WRITTEN REQUEST: Below is a listing to transcribe in full and exactly; keep the pictures out.

--- PROVIDED MATERIAL ---

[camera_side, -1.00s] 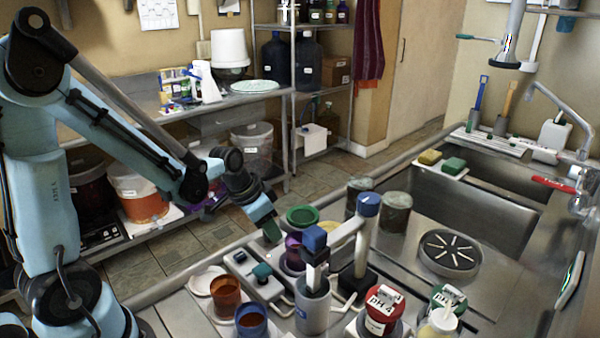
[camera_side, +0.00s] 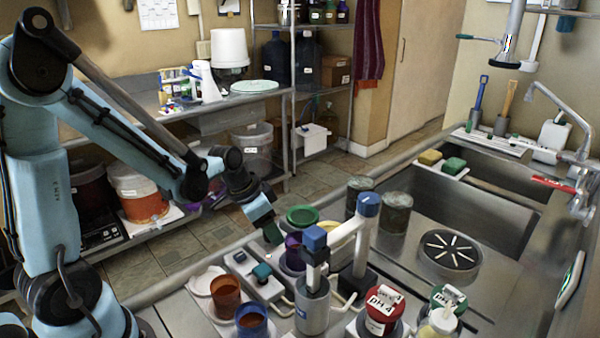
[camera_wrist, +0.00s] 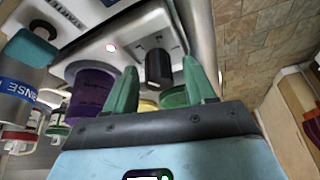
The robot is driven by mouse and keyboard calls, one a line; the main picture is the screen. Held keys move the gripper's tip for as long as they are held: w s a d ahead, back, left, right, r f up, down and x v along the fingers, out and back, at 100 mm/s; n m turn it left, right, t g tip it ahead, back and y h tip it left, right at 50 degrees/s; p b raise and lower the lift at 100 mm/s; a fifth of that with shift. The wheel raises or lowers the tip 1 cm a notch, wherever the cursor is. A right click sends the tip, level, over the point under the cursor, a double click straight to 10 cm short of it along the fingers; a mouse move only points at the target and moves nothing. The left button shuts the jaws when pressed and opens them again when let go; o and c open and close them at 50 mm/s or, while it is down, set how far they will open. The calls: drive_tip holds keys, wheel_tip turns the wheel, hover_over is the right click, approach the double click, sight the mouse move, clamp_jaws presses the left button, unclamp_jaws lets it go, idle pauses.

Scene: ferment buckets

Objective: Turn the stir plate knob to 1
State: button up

---

TASK RESPONSE:
[camera_side, -1.00s] 
[camera_side, +0.00s] 
[camera_wrist, +0.00s] 
The robot is driven by mouse and keyboard calls, one a line; the main picture is the screen. Held keys move the gripper's tip for as long as they are held: w s a d ahead, back, left, right, r f up, down and x v along the fingers, out and back, at 100 mm/s; n m turn it left, right, t g tip it ahead, back and y h tip it left, right at 50 degrees/s; p b raise and lower the lift at 100 mm/s; a fifth of that with shift. The wheel raises or lowers the tip 1 cm a notch, wherever the cursor is. A right click sends the tip, level, over the point under the cursor, a double click straight to 10 cm short of it along the fingers; a mouse move only points at the target and moves nothing. The left button shuts the jaws when pressed and opens them again when let go; o and c open and close them at 50 mm/s or, while it is down, set how far they will open. The calls: drive_tip holds keys, wheel_tip turns the wheel, hover_over is the right click, approach the double click, sight the mouse move, clamp_jaws presses the left button, unclamp_jaws lets it go, idle pauses.

Scene: ferment buckets

Objective: Turn the stir plate knob to 1
State: button up

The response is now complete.